Frequently Asked Questions
What does the memory lifecycle recorder do?
It tracks exactly one newly launched process from its first instruction and renders its address space coming to life as a time-scrubbable map. Regions are reserved and committed, and each page lights up the first time it is touched, colored by how it arrived: demand-zero, soft (transition) page-in, hard fault from disk, or copy-on-write. Every lit page is clickable and answers who touched it first through the fault's call stack.
How do I start a lifecycle recording?
Two ways. Launch & Record starts the target suspended, arms the recorder, and resumes it, so you capture from the very first instruction. Arm & Wait binds to the first process matching a name you give — useful for service children, COM activation, or browser child processes.
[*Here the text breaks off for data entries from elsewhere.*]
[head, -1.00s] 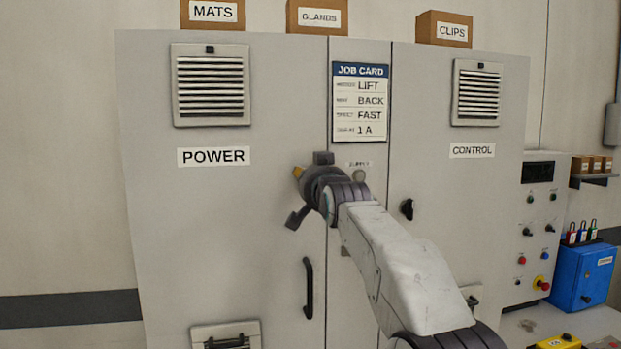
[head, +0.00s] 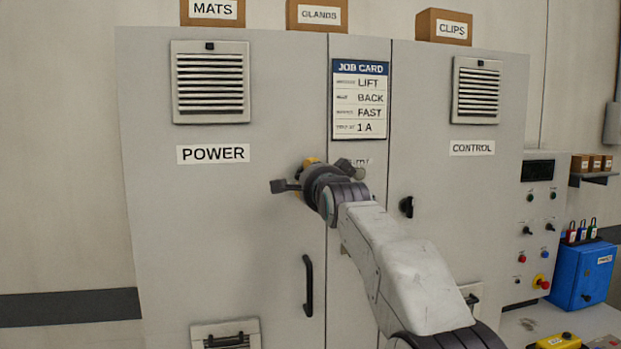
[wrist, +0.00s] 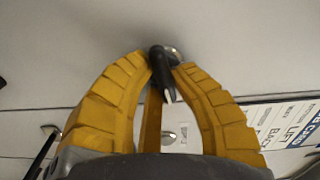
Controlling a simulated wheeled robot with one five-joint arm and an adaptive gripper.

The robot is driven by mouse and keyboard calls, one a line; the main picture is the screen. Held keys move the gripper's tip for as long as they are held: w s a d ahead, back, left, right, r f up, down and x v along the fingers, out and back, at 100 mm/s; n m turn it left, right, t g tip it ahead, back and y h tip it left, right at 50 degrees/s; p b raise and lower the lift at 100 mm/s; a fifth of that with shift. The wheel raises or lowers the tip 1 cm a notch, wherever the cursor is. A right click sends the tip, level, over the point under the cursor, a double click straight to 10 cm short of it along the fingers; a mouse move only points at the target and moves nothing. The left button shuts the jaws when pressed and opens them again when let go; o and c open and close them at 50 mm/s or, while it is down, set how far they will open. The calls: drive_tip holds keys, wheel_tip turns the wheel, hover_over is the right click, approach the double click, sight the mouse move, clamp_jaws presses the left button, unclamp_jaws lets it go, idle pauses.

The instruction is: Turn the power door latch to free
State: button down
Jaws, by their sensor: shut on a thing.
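The power door latch (wrist: 167,90) is a dark lever on a round silver base in the wrist view. The yellow fingers of my gripper (wrist: 163,75) close around it from both sides. In the head view my gripper (head: 311,163) is at the right edge of the power door (head: 220,230), below and right of the POWER label (head: 213,154). There the latch is hidden behind my gripper. I cannot read any latch position marking in these views.
A black pull handle (head: 308,287) is lower on the power door. The control door has its own black latch (head: 406,207) to the right. A job card (head: 360,98) hangs on the middle panel above my gripper. Boxes, including one labelled CLIPS (head: 444,27), stand on top.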

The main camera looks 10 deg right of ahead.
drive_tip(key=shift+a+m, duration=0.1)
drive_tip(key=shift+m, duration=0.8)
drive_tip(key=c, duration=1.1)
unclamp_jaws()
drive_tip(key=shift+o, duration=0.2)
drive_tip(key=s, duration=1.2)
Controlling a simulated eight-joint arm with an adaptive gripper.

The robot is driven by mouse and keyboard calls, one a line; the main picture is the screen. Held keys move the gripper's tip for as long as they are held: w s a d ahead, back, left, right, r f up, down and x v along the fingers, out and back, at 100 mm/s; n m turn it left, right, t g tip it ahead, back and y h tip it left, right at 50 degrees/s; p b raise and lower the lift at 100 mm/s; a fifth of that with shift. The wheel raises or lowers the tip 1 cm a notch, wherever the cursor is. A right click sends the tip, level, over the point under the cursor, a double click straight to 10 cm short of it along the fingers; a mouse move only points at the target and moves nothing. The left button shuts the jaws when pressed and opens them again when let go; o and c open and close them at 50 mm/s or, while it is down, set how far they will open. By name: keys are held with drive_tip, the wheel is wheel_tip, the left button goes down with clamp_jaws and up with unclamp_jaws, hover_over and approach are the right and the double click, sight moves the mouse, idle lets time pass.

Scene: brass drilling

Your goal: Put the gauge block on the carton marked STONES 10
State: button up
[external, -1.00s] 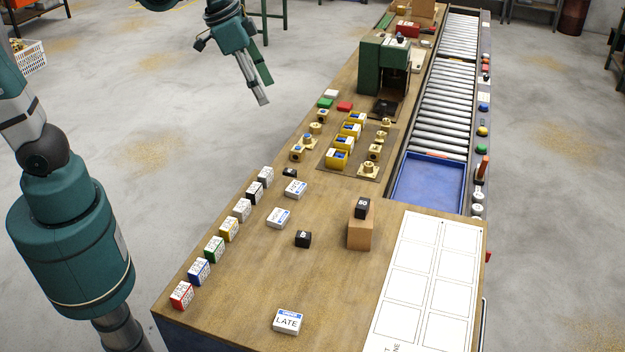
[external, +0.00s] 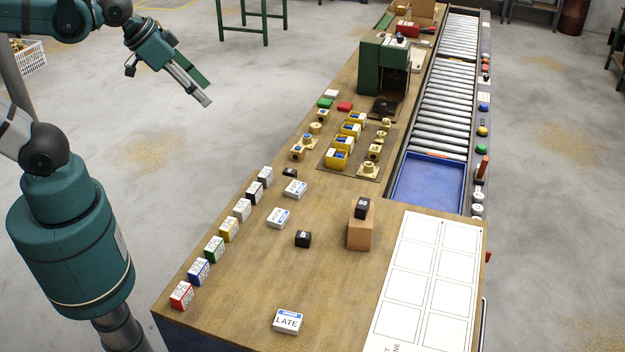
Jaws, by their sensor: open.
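My gripper (external: 204,92) is open and empty, in the air beyond the bench's left edge, over the floor and away from everything on the bench. A row of small cartons (external: 228,230) in several colours stands along the bench's left edge; their print is too small to read, so I cannot tell which says STONES 10. No block is clearly marked as the gauge block.
A white grid sheet (external: 425,285) covers the right front. Behind are yellow bins (external: 337,160), brass parts, a green machine (external: 372,70), a blue tray (external: 432,185) and a roller conveyor (external: 445,95).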

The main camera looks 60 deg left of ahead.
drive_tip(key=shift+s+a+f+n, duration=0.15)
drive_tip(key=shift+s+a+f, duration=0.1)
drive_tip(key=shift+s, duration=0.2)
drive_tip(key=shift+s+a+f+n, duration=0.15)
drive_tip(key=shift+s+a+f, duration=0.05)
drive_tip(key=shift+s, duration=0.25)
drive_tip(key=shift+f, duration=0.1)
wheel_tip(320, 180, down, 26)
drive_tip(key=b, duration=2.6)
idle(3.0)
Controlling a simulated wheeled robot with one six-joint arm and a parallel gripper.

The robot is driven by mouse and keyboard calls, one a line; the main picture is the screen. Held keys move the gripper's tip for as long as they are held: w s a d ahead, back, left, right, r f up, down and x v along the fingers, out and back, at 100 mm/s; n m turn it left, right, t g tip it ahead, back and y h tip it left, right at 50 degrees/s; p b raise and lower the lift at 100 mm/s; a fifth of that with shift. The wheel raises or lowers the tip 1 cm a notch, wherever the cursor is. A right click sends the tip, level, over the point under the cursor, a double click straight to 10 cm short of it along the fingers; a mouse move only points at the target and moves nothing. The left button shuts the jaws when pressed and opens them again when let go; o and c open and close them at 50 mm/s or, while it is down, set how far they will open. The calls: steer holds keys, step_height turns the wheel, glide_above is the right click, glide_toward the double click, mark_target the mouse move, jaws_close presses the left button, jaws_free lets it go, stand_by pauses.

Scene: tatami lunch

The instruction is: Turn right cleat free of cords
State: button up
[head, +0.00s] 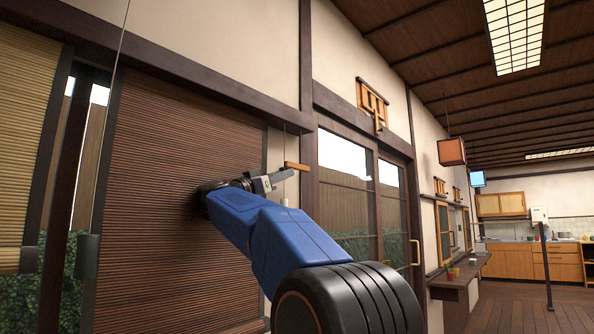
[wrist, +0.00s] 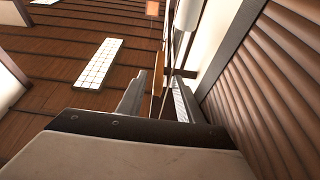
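A small orange-brown wooden bar, which looks like the right cleat (head: 296,166), is on the pale wall strip right of the brown slatted blind (head: 165,200). A thin cord runs down to it from above. My gripper (head: 290,174) is just left of and below the bar in the head view; I cannot tell whether they touch. In the wrist view the fingers of my gripper (wrist: 157,95) stand apart, with a narrow brown strip seen between them. I cannot tell whether that strip is the cleat. How the cord lies on the cleat is too small to tell.
The slatted blind (wrist: 270,100) is close on the right in the wrist view. A second cord with a grey weight (head: 85,256) hangs at the blind's left side. Glass sliding doors (head: 350,190) are to the right. A wall shelf (head: 458,278) stands beyond.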

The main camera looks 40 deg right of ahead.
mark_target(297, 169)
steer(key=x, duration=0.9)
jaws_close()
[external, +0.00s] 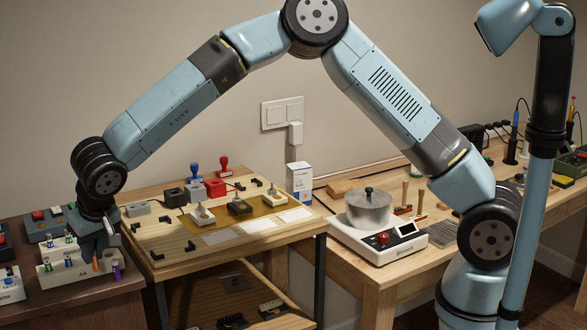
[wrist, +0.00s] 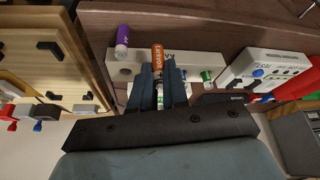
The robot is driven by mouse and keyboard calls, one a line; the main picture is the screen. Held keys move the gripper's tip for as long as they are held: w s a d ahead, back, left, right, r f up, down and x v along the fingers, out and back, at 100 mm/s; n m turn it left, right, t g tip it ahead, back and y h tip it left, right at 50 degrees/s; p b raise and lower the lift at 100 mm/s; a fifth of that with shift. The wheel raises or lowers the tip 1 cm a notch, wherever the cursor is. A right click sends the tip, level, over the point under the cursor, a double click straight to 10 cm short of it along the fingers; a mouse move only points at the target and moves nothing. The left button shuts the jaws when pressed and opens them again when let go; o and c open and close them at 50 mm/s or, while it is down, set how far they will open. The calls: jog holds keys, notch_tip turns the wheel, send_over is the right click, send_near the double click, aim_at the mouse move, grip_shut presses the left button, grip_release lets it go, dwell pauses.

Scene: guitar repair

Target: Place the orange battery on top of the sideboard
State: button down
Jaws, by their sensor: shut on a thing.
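The orange battery (external: 96,265) is upright between the fingertips of my gripper (external: 95,243), at the front of a pale battery holder (external: 62,280). In the wrist view the orange battery (wrist: 157,56) shows between the dark fingers (wrist: 165,80), which are shut on it. Its lower end is hard to see, so I cannot tell whether it still sits in the holder. The holder stands on the dark brown top at the far left, which looks like the sideboard (external: 115,297).
Several smaller batteries stand in the holder. A white tester (wrist: 262,68) is nearby. The light wooden bench (external: 185,262) adjoins on the right. Some bare dark top shows in front of the holder.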

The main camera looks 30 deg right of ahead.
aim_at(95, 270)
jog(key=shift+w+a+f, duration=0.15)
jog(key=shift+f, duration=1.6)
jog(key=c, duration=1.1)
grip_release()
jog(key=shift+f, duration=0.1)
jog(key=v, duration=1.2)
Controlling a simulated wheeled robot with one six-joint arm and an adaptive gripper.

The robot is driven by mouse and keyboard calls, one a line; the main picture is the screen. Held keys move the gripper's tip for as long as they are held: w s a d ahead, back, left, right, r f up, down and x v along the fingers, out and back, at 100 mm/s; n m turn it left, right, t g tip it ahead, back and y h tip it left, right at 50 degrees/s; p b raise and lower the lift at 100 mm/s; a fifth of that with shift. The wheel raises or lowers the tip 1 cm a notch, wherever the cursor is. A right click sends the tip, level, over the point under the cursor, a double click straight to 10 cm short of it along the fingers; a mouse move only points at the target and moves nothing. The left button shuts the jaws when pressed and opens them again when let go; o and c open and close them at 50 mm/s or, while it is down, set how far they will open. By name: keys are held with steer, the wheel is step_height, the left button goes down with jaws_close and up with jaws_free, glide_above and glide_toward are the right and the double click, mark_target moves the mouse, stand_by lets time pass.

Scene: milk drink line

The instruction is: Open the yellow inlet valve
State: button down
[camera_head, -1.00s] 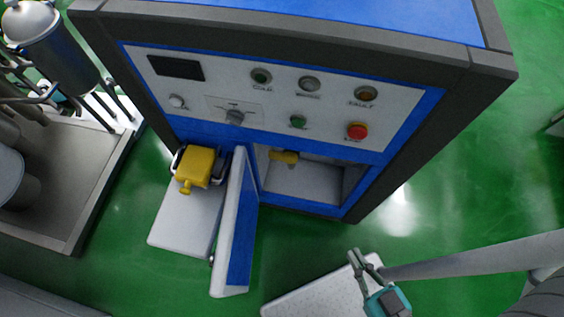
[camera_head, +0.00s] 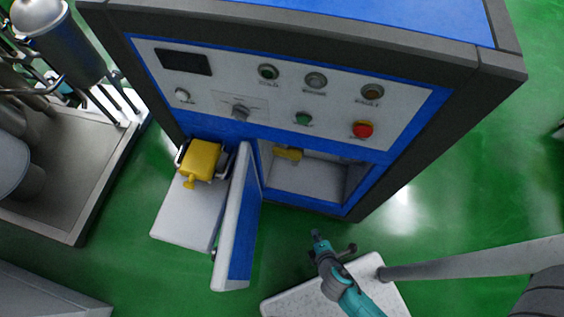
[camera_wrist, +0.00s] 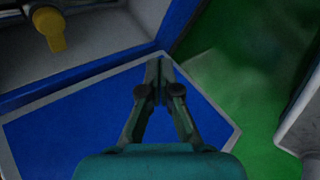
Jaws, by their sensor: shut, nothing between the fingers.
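A yellow valve handle (camera_head: 288,153) sits inside the open lower compartment of the machine, near its top left. It also shows in the wrist view as a yellow knob (camera_wrist: 50,30) on a dark bar at the upper left. My gripper (camera_head: 318,237) is in front of the open compartment, apart from the handle. In the wrist view my gripper (camera_wrist: 160,68) is shut and empty, its fingertips together over the blue panel of the open door (camera_wrist: 75,120). The handle lies ahead and left of the fingertips there.
The open door (camera_head: 238,220) swings out left of the compartment. A second yellow part (camera_head: 203,158) sits left of it, above a white panel (camera_head: 185,215). The control panel (camera_head: 345,108) has a red button (camera_head: 362,129). Green floor lies free to the right.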

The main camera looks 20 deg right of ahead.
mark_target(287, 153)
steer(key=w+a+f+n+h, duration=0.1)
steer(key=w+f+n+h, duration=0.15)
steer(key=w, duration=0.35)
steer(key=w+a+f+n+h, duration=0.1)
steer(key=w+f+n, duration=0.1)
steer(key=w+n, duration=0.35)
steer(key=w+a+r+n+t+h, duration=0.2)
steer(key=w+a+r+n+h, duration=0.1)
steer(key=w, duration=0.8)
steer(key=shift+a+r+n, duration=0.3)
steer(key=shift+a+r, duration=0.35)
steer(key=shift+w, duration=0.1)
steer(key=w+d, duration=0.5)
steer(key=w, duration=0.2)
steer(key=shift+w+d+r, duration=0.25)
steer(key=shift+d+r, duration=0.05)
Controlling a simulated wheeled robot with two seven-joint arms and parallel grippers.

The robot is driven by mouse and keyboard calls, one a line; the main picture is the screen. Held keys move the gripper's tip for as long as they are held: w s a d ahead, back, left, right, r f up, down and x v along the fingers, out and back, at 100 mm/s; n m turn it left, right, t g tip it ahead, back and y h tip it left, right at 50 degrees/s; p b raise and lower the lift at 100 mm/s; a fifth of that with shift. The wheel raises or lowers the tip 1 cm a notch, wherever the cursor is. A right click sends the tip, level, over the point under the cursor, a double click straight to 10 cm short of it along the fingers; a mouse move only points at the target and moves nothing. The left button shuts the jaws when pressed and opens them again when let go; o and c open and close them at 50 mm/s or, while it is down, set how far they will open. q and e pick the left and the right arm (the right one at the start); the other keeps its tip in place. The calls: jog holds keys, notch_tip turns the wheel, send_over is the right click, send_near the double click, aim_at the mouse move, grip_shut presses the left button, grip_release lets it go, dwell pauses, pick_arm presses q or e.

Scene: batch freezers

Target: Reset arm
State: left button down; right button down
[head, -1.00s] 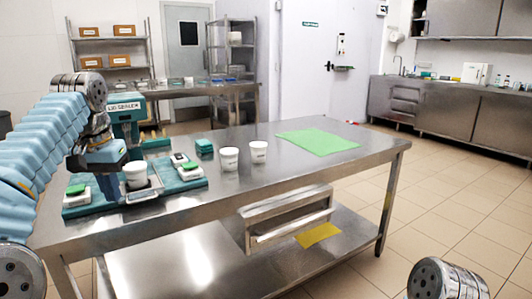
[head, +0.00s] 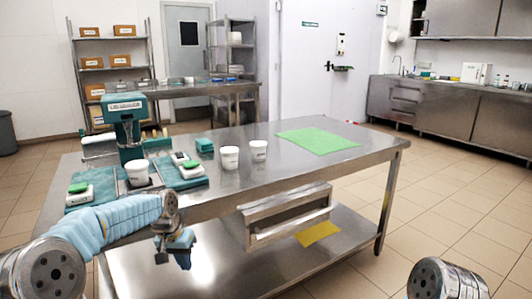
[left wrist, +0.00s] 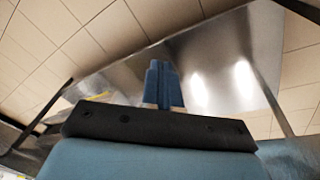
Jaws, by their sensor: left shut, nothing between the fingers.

Exactly one instance is tracked; later same-name starts are ignored.
What is the difference between a cold and a warm start recording?
By default the recording observes the machine as it really is, so a warm start's image pages arrive mostly as soft transition faults from standby. The opt-in Cold launch toggle purges the standby list and empties working sets immediately before resume to give a reproducible cold baseline, where more pages arrive as amber hard faults from disk. The toggle is labeled as system-wide and approximate, and is never on by default.
Does the lifecycle recorder show which code touched a page first?
Yes, for the touches that carry stacks. Fault call stacks are captured for demand-zero and hard faults, so clicking a page navigates to its first-touch fault event in the Events tab with the stack expanded, and the tooltip names the innermost user-visible frame. This answers "who touched this 40 MB of private memory" and "who caused this disk read." Soft transition and copy-on-write touches carry no stack by design.